A Casa Branca recentemente propôs a criação de um imposto de renda mínimo de 20% para pessoas físicas com patrimônio acima de US$ 100 milhões. A base de cálculo seria a totalidade da renda, incluindo ganhos não realizados de investimentos em ações[1].

Funcionaria da seguinte maneira: a pessoa física apuraria toda a sua renda, incluindo os ganhos não realizados, e calcularia o imposto de renda normalmente. Caso o imposto devido fosse inferior a 20% da renda total, seria necessário pagar um imposto de renda complementar (top-up tax) para chegar no patamar mínimo de tributação. O pagamento desse top-up tax poderia ser diferido para mitigar problemas de falta de liquidez do contribuinte.

A nova proposta guarda semelhança com projetos anteriores do governo Biden, que acabaram não evoluindo no Congresso dos EUA. O objetivo é evitar o diferimento da tributação dos ganhos decorrentes da valorização de investimentos.
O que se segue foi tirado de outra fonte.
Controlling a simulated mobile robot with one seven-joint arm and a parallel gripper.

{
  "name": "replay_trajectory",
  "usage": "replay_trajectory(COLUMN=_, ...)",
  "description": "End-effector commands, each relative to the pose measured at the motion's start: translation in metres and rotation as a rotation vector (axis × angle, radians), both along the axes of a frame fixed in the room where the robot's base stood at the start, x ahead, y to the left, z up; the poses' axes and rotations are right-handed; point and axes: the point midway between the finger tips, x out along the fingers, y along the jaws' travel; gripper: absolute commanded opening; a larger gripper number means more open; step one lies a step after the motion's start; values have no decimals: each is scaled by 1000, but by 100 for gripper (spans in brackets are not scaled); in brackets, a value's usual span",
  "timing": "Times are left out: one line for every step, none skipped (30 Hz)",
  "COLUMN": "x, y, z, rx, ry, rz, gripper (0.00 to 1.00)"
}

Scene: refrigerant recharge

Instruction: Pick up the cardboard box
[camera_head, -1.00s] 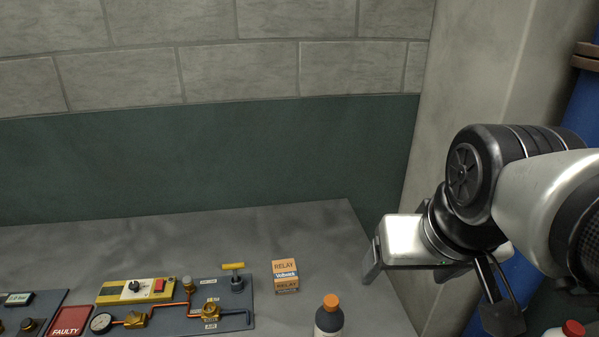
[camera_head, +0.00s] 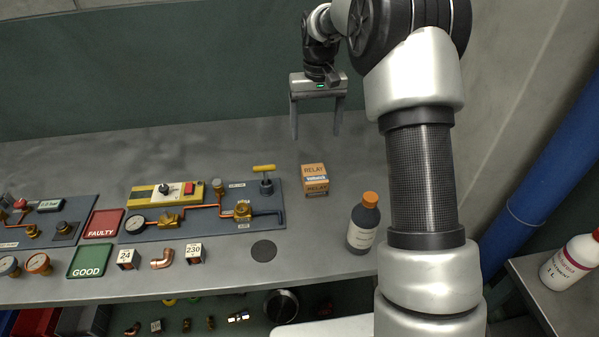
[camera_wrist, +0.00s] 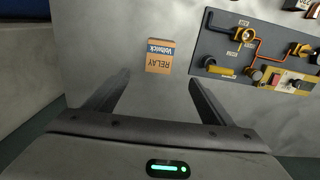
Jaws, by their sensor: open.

Mais grave do que o diferimento, quando o acionista morre, a lei americana permite ao herdeiro receber as ações com um custo de aquisição majorado, equivalente ao valor de mercado atualizado, sem que o ganho de capital seja tributado (stepped-up basis), o que a proposta visa a combater. Também há uma forte conotação de justiça fiscal, com o governo dizendo que milionários e bilionários não devem pagar imposto de renda a alíquotas mais baixas do que a classe média trabalhadora[2].

É importante nomear a proposta americana como um imposto sobre a renda. O objetivo é combater o diferimento da tributação de rendas que tipicamente são acumuladas como os ganhos de capital (“efeito lock-in”). Não se trata de um imposto sobre o patrimônio, como seria um wealth tax, o qual chegou a ser cogitado naquele país, nem um imposto sobre “grandes fortunas”, como temos na nossa Constituição Federal.

No Brasil, é recorrente no debate público o desejo de reduzir a desigualdade social, o senso de injustiça na distribuição da carga tributária entre ricos e pobres, o baixo grau de progressividade do nosso Imposto de Renda (IR) e a ideia de regulamentar o Imposto sobre Grandes Fortunas (IGF), o qual, apesar de ter previsão constitucional, nunca foi implementado.

No Núcleo de Tributação do Insper, estudamos tanto o IR quanto o IGF. As duas linhas de pesquisa aproximam-se quando exploramos a tributação da chamada “renda do capital”, como dividendos, juros, demais rendimentos financeiros, alugueis e ganhos de capital.

Neste artigo, resumimos conclusões das pesquisas e apresentamos algumas reflexões a partir da leitura da nova proposta norte-americana.

Progressividade do Imposto de Renda

A progressividade está prevista no art. 153, §2º, I, da Constituição Federal como um princípio aplicável ao IR. Basicamente, a alíquota deve aumentar à medida que a renda da pessoa cresce.

Há, pelo menos, duas dimensões a considerar quando tratamos desse tema. A primeira é a justiça fiscal distributiva, baseada na ideia de que os mais ricos devem pagar mais IRPF, como proporção da sua renda, do que os mais pobres. A segunda é o efeito redistributivo, a utilização do IRPF progressivo como mecanismo de redistribuição de renda e redução de desigualdade social[3].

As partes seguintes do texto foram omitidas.